Juristas e religiosos se reuniram no Terreiro da Casa Branca para celebrar o Dia Nacional das Tradições das Raízes de Matrizes Africanas e Nações do Candomblé - Reprodução / Instagram - Reprodução / Instagram
Evento na Casa Branca celebrou o Dia Nacional das Tradições das Raízes de Matrizes Africanas e Nações do Candomblé
Imagem: Reprodução / Instagram

A comunidade reclama que nenhum órgão impediu que o edifício irregular fosse construído na parte de cima do espaço religioso, sem qualquer licenciamento e com risco de desmoronar. O que chama atenção é a inércia do poder público, que pode resultar em uma tragédia.

"Como patrimônio tombado, não podemos trocar uma telha no terreiro sem comunicar ao Iphan, que precisa autorizar e é responsável por zelar pelo templo. Não sabemos de nenhuma igreja católica tombada passando por essa mesma situação", reclama Isaura Genoveva, apontando o racismo religioso como causa do descuido por parte dos órgãos em relação às religiões de matriz africana. Situação que se agravou nos últimos anos —quando o Iphan foi acionado.

Não queremos nada de ninguém, queremos apenas a preservação de um patrimônio de valor incalculável para a história do Brasil e para a religiosidade do povo de axé. Se a Casa Branca passa por um risco desse, imagine outros templos do candomblé espalhados pelo país. Muitos não sabem nem onde fazer uma denúncia ou pedir ajuda."
Isaura Genoveva, advogada e ekedi

A advogada informa que em 2021 o Ministério Público da Bahia oficializou a situação para órgãos públicos como o Iphan, a Sedur (Secretaria Municipal de Desenvolvimento e Urbanismo), entre outros. O MP Bahia realizou audiências e inspeções e constatou a situação de risco da obra por não ter alvará de construção e nem projeto arquitetônico e estrutural.

Nenhuma medida de salvaguarda concreta e eficaz foi tomada e a construção seguiu, sem qualquer acompanhamento técnico, já tendo o imóvel sido utilizado para fins comerciais, como uma casa de shows.

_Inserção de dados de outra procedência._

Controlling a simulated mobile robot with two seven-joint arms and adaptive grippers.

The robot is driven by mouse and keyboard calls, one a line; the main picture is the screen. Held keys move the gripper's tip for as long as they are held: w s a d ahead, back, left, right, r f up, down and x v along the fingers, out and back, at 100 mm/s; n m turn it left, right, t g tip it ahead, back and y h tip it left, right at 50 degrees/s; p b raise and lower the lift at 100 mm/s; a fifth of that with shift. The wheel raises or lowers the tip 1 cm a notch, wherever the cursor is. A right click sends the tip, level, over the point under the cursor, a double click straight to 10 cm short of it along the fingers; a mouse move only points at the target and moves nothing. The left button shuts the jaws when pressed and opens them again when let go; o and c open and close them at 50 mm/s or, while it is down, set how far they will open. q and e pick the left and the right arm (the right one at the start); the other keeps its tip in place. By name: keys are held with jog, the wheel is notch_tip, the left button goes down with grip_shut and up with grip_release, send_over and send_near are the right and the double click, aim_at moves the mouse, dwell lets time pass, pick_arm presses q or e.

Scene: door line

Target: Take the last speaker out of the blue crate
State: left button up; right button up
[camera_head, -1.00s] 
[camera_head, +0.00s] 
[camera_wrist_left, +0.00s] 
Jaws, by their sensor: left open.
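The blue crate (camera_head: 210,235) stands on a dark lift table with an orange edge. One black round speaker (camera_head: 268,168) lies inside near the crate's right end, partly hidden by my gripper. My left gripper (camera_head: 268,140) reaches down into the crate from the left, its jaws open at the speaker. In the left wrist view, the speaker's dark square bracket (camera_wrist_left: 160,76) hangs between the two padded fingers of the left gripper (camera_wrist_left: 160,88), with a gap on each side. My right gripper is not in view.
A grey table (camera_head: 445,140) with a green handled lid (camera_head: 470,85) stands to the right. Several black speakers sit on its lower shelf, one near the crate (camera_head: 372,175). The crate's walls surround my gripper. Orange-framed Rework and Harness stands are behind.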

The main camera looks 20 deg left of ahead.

Após repercussão, Prefeitura de Salvador interditou obra

Segundo nota publicada pelo terreiro, o Iphan alegou entraves internos para garantir a segurança do patrimônio sob os seus cuidados. O mesmo se refere também à Sedur, que, de acordo com a nota, confessou não ter tido êxito nas fiscalizações para o embargo da obra. "Uma confissão de culpa, conivência", informa o terreiro.

A yalorixá da Casa Branca (ao centro), Mãe Neuza de Xangô e a ekedi Isaura Genoveva (segunda da direita) dialogam com os especialistas em Direito: Ana Flauzina, Samuel Vida, Lívia Vaz Sant´anna e Hélio Santos  - Reprodução / Instagram - Reprodução / Instagram
A yalorixá da Casa Branca (ao centro), Mãe Neuza de Xangô e a ekedi Isaura Genoveva (segunda da direita) dialogam com os especialistas em Direito: Ana Flauzina, Samuel Vida, Lívia Vaz Sant´anna e Hélio Santos
Imagem: Reprodução / Instagram

Somente após a repercussão do caso nas redes sociais, a Prefeitura de Salvador, por meio da Sedur, informou que interditou a obra irregular, dia 29, após identificar material de construção no local. O órgão destacou, em nota, que a construção já havia sido embargada em setembro de 2022 por não possuir alvará de construção.

A Sedur informa ainda que, caso a obra não possa ser regularizada, poderá sofrer as sanções cabíveis, inclusive ser demolida, conforme prevê o Código de Obras do Município para obras iniciadas sem a devida licença, em áreas de domínio público ou que ofereçam iminente risco de desabamento.

Provocado sobre o caso no Twitter, o atual presidente do Iphan, Leandro Grass, afirmou que o órgão já havia tomado as medidas cabíveis, incluindo o embargo da obra e a judicialização do caso.

Em nota enviada à coluna, o Iphan informou que foram realizadas vistorias "tão logo ocorreram as primeiras denúncias sobre a construção". O instituto afirma que realizar obras na vizinhança de "coisa tombada", que impeça ou reduza a visibilidade, sem autorização, é uma infração administrativa.

Ainda na nota, o Iphan afirma que, em audiência no MPE/BA, em junho de 2022, o proprietário foi orientado pela órgão a não continuar com a construção, aguardando o prosseguimento dos trâmites processuais, visando solucionar a irregularidade.

A comunidade do Terreiro da Casa Branca e o Povo de Axé de todo Brasil espera que o posicionamento dos órgãos públicos, motivados pela pressão gerada nas redes sociais, tenha real efetividade, com a devida proteção do patrimônio histórico e cultural dos brasileiros.